REQUIRED TASK:
Reproduce exactly the lines from the one containing "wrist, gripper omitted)" through the end of the listing, minus the pictures.

DATASET EXTRACT:
(begin)
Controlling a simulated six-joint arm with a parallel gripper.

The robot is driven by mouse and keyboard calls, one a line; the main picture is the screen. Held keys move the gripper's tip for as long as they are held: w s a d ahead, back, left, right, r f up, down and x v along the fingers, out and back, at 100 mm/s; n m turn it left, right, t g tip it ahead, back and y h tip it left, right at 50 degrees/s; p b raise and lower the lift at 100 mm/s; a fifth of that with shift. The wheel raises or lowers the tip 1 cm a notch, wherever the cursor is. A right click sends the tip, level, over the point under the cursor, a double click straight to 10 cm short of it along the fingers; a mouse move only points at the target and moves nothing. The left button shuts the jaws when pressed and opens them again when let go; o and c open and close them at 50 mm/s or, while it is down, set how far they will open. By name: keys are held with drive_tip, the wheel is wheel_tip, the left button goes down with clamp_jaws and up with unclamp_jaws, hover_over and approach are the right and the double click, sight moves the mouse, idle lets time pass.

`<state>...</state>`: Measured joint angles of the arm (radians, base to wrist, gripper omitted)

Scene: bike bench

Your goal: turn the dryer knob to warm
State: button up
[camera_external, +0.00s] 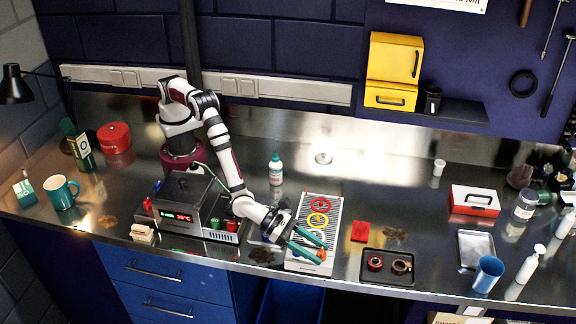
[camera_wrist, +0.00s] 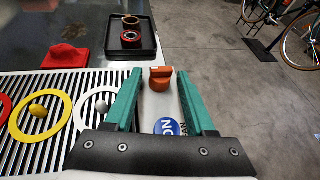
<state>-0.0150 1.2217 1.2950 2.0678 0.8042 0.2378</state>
(end)
OUTPUT FOR THIS EXERCISE:
`<state>...</state>`: Measured joint angles of the arm (radians, base to wrist, gripper omitted)

Scene: bike bench

Your goal: turn the dryer knob to warm
State: button up
[camera_external, +0.00s] 
[camera_wrist, +0.00s] 
<state>-0.0150 1.2217 1.2950 2.0678 0.8042 0.2378</state>

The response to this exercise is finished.